Peranti panggung, kata Maria, tak harus kompleks atau canggih. Dia lebih menekankan pada bagaimana peranti tersebut membawa emosi dan mendekatkan cerita dengan penonton. Melalui cerita dari setiap pertunjukan, ia menciptakan keintiman dengan penontonnya. Tiga dalang yang menghidupkan karakter boneka-boneka itu piawai membangun interaksi dengan penonton.
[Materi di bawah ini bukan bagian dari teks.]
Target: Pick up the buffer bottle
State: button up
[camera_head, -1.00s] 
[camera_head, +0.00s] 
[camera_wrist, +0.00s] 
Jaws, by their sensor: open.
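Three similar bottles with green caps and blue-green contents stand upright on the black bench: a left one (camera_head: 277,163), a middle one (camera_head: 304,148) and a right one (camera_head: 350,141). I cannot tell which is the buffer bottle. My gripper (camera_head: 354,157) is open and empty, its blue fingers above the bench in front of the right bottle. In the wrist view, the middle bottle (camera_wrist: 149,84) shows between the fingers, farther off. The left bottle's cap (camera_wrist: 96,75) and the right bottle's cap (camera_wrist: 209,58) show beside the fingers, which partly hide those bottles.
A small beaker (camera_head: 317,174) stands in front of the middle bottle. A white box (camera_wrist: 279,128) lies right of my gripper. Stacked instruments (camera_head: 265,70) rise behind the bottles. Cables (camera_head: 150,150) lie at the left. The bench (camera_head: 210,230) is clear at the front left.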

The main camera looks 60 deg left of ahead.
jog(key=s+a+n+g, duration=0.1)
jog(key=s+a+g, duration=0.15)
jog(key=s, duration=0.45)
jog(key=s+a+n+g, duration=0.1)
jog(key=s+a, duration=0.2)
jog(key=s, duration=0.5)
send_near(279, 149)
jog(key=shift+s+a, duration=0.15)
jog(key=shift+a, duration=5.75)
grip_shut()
Mereka menghampiri dan menggerakkan boneka dari koran bekas menjadi sesosok manusia dan menaruhnya di atas kepala, berpindah-pindah dari satu penonton ke penonton lain.
Di tengah pertunjukan, ketiga dalang mengenakan topeng. Dua penonton dipilih secara acak untuk maju ke panggung dan mengenakan topeng. Keduanya seperti kesurupan setelah mengenakan topeng itu. Salah satunya Astri Linda. Semula dia berdiri gontai seperti orang mabuk. Rupanya, dia kesulitan berjalan karena penglihatannya terhalang oleh topeng dengan bola mata yang kecil itu. Dia berjoget bersama topeng itu, lalu duduk dengan dua tangan yang direntangkan. Tiga dalang berada di sampingnya, mengernyitkan dahi. Astri bertingkah seperti seorang bos yang dikelilingi pelayan. Astri tak kesulitan memerankan topeng itu. Gerakannya terlihat lentur. “Saya sering latihan teater. Improvisasi saja karena mendadak diminta maju,” tuturnya.
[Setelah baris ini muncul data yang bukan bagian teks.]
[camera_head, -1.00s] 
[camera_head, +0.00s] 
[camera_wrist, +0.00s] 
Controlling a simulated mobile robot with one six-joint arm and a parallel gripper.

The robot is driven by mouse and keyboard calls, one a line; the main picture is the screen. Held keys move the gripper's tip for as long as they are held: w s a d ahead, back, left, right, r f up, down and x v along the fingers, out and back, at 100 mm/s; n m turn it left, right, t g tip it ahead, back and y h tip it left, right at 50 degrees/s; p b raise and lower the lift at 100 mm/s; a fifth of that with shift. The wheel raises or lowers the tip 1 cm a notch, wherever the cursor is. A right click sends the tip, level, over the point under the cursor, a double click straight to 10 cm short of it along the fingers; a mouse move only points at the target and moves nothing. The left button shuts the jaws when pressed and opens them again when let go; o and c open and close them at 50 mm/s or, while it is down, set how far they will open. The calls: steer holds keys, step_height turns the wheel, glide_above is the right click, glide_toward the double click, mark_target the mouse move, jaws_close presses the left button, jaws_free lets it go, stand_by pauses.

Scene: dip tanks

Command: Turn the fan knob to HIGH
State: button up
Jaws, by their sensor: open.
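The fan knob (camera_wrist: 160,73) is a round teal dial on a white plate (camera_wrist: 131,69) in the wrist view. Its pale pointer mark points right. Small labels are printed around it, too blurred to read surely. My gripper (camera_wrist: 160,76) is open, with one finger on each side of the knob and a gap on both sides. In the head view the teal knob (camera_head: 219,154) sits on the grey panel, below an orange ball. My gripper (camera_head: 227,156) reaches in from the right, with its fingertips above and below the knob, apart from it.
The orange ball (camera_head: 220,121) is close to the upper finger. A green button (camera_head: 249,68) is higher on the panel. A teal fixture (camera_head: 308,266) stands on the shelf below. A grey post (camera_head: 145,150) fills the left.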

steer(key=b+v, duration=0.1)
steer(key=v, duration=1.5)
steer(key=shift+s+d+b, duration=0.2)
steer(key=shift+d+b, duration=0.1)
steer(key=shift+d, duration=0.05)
Lain halnya dengan penonton lain yang juga ditunjuk secara acak. Dia berdiri kaku dalam posisi siap mirip orang yang sedang berbaris. Tiga dalang lalu mengikuti gerakan penonton itu dengan posisi badan tegap dan menghormat seperti orang yang sedang mengikuti upacara bendera. Menurut Maria, topeng itu dimainkan sebagai bagian dari interaksi dengan penonton. Kehadiran benda itu membawa permainan imajinasi penonton melalui gerakan di panggung. Mereka bebas menjadi apa saja untuk menghidupkan karakter masing-masing.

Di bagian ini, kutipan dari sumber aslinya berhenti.